- _TASK INSTRUCTIONS_: Pull every line containing the word "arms" from the records.

- _DATA SUPPLIED_:
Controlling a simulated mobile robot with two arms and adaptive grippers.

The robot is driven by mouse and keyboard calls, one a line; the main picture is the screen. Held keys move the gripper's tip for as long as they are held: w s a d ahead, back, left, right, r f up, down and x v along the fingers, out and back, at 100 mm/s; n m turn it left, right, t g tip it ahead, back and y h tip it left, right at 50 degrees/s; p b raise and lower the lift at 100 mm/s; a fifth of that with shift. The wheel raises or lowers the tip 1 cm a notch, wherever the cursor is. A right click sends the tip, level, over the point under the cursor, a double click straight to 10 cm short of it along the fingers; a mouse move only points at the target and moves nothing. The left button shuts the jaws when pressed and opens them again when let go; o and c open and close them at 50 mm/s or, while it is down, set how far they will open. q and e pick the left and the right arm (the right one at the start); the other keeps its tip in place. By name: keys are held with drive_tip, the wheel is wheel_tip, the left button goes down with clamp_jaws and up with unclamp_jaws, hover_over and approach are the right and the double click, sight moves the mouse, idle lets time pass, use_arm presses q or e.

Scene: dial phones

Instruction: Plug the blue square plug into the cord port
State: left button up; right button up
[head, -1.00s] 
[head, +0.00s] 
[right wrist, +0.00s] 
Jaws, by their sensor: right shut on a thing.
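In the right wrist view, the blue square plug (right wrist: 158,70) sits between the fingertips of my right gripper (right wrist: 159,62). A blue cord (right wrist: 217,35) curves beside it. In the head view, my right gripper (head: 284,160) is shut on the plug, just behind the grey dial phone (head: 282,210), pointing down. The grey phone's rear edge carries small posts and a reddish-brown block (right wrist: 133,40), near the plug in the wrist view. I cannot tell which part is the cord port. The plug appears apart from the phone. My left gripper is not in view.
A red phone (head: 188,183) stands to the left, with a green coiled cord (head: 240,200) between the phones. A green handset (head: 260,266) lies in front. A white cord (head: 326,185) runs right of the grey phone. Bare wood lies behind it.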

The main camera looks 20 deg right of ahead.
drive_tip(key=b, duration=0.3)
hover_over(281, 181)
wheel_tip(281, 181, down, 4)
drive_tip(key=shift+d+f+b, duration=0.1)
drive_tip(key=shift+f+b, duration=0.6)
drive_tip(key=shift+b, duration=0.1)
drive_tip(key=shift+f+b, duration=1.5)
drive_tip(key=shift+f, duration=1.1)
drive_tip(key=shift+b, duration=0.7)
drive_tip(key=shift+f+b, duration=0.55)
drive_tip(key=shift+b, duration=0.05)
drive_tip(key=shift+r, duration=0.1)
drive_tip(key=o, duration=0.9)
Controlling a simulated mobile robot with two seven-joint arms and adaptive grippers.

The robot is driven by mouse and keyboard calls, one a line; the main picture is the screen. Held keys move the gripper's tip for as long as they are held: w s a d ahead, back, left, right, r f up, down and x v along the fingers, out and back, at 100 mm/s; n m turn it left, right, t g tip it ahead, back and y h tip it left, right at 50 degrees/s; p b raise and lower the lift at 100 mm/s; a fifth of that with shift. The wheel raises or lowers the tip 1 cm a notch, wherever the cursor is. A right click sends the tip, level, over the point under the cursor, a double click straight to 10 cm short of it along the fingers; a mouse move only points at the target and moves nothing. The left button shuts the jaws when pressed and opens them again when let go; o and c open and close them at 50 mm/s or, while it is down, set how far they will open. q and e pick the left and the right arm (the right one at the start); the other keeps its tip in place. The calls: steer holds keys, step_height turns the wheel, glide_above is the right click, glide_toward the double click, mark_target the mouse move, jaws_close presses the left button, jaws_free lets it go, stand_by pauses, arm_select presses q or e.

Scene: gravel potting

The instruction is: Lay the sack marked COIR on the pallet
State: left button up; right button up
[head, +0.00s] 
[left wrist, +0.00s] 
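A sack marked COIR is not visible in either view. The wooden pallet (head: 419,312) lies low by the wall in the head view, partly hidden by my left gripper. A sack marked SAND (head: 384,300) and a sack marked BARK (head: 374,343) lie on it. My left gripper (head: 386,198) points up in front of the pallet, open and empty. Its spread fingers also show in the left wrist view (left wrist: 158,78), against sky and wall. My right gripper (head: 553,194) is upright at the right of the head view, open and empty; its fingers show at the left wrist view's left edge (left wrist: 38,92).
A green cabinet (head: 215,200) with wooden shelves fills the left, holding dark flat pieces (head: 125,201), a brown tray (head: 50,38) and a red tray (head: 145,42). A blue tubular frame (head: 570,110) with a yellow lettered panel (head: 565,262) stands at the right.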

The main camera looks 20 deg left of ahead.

- _ANSWER IN FULL_:
Controlling a simulated mobile robot with two arms and adaptive grippers.
Controlling a simulated mobile robot with two seven-joint arms and adaptive grippers.

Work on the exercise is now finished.